By RICARDO WELLS
Tribune Staff Reporter
FREE National Movement Chairman Sidney Collie yesterday labelled reports that Labour and National Insurance Minister Shane Gibson received payments totalling $94,131.10 over an 18-month period from fashion mogul Peter Nygard as another “inexcusable” scandal from an amoral administration.
In a statement released Monday, Mr Collie said the ongoing “protection of corruption” displayed by the Progressive Liberal party should alarm voters, lamenting that every day the Christie administration has proven just how much they have pillaged the trust of the Bahamian people for personal gain.
Referring to media reports in which the incumbent Golden Gates MP claimed the funds received were being directed to be used as a contribution to his 2012 election campaign and for community initiatives in his constituency, Mr Collie said the revelation was just the latest in a long list of wrongdoing on behalf of the PLP.
He also referred to Education Minister Jerome Fitzgerald’s admission that he solicited lucrative contracts from Baha Mar developer Sarkis Izmirlian while a Cabinet minister and Attorney General Allyson Maynard-Gibson’s family connections to businesses at the resort as matters of concern.
“While Bahamians struggle to put food on the table, Shane Gibson is receiving payments from an eccentric foreign billionaire,” Mr Collie said, adding that Prime Minister Perry Christie should fire his whole Cabinet.
He added: “Although the prime minister will do anything to shelter himself and his fraudulent Cabinet members from scrutiny, corruption remains on the ballot. If Christie does not act at once, this is the final straw for his leadership.”
Documents obtained by The Tribune and published Monday appeared to be records belonging to Mr Nygard, a Canadian fashion mogul who resides in the affluent community of Lyford Cay, or to his associates.
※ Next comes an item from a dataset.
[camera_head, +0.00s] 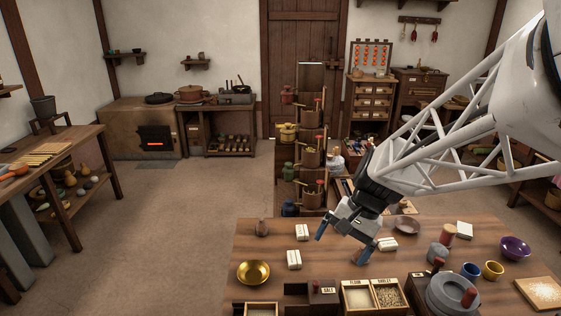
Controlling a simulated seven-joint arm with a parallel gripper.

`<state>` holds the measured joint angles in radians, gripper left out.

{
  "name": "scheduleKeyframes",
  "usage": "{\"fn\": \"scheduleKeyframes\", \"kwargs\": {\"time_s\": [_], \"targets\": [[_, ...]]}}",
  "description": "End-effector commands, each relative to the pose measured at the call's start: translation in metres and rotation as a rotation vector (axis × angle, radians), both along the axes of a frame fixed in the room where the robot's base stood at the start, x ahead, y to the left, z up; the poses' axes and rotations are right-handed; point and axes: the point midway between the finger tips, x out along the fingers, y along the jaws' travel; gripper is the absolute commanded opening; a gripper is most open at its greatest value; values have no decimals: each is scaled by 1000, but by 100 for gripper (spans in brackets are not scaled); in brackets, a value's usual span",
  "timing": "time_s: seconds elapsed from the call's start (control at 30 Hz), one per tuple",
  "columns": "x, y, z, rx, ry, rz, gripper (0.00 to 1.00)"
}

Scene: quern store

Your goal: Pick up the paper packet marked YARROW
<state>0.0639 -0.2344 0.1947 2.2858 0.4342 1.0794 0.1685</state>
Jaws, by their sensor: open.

The documents show that deposits were made once per month in $5,000 tranches between August 4, 2011, when Mr Gibson was an opposition parliamentarian, to January 8, 2013, when Mr Gibson was a substantive Cabinet minister.
Eighteen of Mr Nygard’s payments to Mr Gibson were listed as being for “professional services,” though one of $4,131.10 was listed as being for “travel” from Nassau to Miami.
In a statement Sunday night, Mr Gibson explained that the “contributions” made by Mr Nygard enabled him to pay off debt incurred during the campaign season and was also used for scholarships and community initiatives.
In the absence of campaign finance legislation or regulations for money donated to constituencies, Mr Gibson is not prohibited from receiving any amount of money from a person.
Last week, both PLP Chairman Bradley Roberts and Mr Collie remained vague on how their parties were spending and raising money for this election.
Mr Roberts, for his part, said his party was expected to spend millions. This figure, he added, would cover political items, media content, rallies and other “necessary line items.”
Mr Collie was more tight-lipped when asked about his party’s campaign spending, leaning on the lack of campaign finance laws as the reason he did not have to present details.
“There is no such law to prohibit what we do, how we do it and/or why we do; so we will continue on doing what we deem necessary to place us in the best position,” Mr Collie said last week in response to questions from The Tribune.
Citizens for a Better Bahamas (CBB), a civic organisation advocating for, among other things, campaign finance laws, has appealed to the Christie administration to start bipartisan talks with the Free National Movement for some time now.
CBB’s lead representative Lemarque Campbell, a lawyer, has argued that neither party is “truly serious” about addressing the matter because they have benefited from the present manner of campaign financing.